## start
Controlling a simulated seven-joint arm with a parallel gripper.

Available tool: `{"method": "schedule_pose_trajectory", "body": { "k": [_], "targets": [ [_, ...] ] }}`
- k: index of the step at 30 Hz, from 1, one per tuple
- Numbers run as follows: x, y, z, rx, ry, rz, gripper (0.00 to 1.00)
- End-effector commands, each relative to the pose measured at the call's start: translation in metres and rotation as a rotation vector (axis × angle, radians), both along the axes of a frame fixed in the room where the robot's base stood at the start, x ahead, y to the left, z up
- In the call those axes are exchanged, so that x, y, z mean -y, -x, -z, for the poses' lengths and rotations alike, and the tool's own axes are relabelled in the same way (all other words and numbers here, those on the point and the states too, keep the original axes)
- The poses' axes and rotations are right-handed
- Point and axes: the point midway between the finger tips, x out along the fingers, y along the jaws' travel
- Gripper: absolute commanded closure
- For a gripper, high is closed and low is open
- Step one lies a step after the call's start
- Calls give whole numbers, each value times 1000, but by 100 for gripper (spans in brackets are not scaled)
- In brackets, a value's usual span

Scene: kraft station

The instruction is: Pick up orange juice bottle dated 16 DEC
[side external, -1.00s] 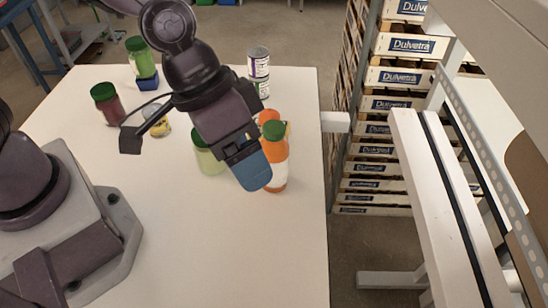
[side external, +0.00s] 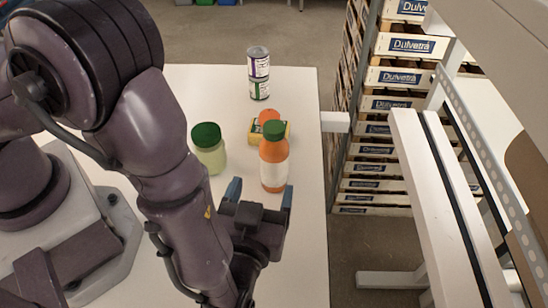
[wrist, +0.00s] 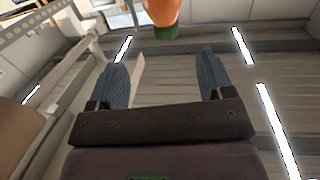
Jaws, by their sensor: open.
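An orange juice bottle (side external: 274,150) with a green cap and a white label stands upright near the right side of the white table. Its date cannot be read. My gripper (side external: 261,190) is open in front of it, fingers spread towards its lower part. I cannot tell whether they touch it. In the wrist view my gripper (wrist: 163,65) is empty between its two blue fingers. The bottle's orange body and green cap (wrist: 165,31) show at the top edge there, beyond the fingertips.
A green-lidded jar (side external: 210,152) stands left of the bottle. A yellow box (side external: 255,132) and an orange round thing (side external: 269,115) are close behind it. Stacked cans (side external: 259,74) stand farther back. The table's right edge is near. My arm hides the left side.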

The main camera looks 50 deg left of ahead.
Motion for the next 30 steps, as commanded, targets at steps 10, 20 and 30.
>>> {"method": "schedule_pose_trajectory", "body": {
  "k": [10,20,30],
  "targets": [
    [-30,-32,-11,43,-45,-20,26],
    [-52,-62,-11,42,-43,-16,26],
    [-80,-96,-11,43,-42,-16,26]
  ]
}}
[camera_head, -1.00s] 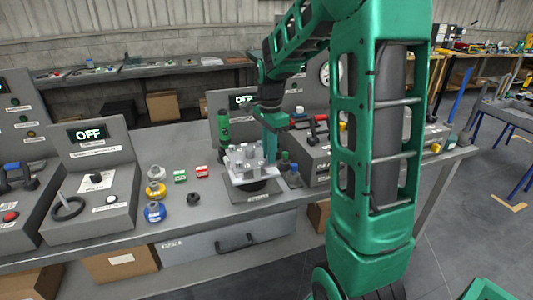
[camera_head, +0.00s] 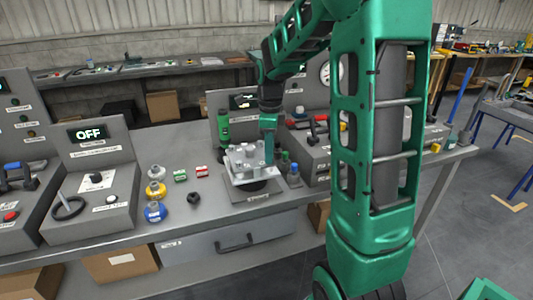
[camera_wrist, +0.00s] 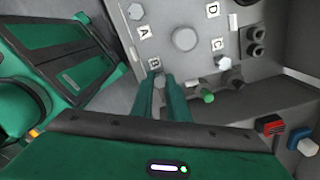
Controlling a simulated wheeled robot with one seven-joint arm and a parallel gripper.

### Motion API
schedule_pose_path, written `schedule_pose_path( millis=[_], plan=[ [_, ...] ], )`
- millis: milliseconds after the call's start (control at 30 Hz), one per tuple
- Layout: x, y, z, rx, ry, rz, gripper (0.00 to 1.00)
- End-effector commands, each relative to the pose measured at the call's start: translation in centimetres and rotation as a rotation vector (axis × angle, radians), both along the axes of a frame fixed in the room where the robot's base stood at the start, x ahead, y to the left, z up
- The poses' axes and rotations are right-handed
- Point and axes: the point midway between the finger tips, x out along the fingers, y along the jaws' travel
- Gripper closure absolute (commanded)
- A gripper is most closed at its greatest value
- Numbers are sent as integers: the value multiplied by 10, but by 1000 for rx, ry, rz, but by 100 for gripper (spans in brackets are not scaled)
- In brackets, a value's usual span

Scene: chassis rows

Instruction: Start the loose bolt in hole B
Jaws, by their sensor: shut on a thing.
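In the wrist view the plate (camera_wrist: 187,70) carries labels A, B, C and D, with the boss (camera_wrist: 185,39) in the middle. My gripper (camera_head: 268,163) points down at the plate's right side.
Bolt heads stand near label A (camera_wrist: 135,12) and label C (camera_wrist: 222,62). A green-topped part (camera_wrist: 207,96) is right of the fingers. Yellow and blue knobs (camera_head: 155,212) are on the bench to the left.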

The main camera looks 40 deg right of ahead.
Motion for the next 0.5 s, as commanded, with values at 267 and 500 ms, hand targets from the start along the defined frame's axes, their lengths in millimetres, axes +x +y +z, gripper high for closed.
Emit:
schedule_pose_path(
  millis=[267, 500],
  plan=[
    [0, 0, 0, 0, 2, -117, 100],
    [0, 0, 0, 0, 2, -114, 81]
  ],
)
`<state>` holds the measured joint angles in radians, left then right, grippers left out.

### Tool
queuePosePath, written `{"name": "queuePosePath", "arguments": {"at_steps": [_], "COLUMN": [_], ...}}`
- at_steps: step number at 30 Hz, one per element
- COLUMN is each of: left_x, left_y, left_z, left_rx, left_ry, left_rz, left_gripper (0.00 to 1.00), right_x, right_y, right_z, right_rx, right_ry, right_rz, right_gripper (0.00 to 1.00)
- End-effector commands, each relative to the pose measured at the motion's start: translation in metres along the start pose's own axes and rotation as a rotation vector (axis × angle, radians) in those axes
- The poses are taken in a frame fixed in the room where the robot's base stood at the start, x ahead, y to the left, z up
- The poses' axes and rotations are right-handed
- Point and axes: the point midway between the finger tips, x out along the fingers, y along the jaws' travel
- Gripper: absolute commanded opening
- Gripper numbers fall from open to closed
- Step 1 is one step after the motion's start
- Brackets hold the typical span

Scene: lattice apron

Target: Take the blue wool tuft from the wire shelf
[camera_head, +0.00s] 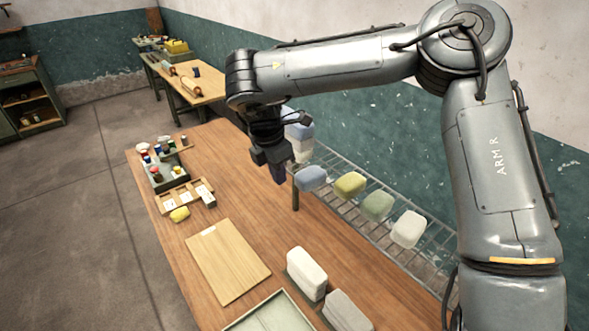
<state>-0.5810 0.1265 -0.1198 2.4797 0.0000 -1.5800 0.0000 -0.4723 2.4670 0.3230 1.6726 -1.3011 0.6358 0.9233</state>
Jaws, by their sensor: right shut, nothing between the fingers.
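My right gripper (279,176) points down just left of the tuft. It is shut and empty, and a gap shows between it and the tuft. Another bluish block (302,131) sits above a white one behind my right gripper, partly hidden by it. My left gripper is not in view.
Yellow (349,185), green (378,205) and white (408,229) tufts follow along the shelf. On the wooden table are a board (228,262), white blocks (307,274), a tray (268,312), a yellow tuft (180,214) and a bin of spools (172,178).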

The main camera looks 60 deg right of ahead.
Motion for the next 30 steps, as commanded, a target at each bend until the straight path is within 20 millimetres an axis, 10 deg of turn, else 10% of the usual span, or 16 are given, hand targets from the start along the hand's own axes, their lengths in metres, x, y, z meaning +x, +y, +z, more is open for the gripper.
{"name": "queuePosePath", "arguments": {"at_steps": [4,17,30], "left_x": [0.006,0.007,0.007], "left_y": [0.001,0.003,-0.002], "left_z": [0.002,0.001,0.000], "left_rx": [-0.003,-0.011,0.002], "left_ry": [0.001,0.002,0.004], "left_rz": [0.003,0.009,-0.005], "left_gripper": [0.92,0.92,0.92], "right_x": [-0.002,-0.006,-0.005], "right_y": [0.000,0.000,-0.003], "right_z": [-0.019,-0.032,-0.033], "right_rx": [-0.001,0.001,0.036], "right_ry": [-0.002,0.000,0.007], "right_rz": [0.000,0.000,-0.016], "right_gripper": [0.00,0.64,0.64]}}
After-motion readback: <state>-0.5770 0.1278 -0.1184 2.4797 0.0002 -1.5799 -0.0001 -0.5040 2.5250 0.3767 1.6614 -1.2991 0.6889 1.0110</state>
## end
- _Problem statement_: Please restate only the opening stretch of the records above: every line from the first through the one containing "- For a gripper, high", exactly as written.

- _Final result_:
Controlling a simulated seven-joint arm with a parallel gripper.

Available tool: `{"method": "schedule_pose_trajectory", "body": { "k": [_], "targets": [ [_, ...] ] }}`
- k: index of the step at 30 Hz, from 1, one per tuple
- Numbers run as follows: x, y, z, rx, ry, rz, gripper (0.00 to 1.00)
- End-effector commands, each relative to the pose measured at the call's start: translation in metres and rotation as a rotation vector (axis × angle, radians), both along the axes of a frame fixed in the room where the robot's base stood at the start, x ahead, y to the left, z up
- In the call those axes are exchanged, so that x, y, z mean -y, -x, -z, for the poses' lengths and rotations alike, and the tool's own axes are relabelled in the same way (all other words and numbers here, those on the point and the states too, keep the original axes)
- The poses' axes and rotations are right-handed
- Point and axes: the point midway between the finger tips, x out along the fingers, y along the jaws' travel
- Gripper: absolute commanded closure
- For a gripper, high is closed and low is open

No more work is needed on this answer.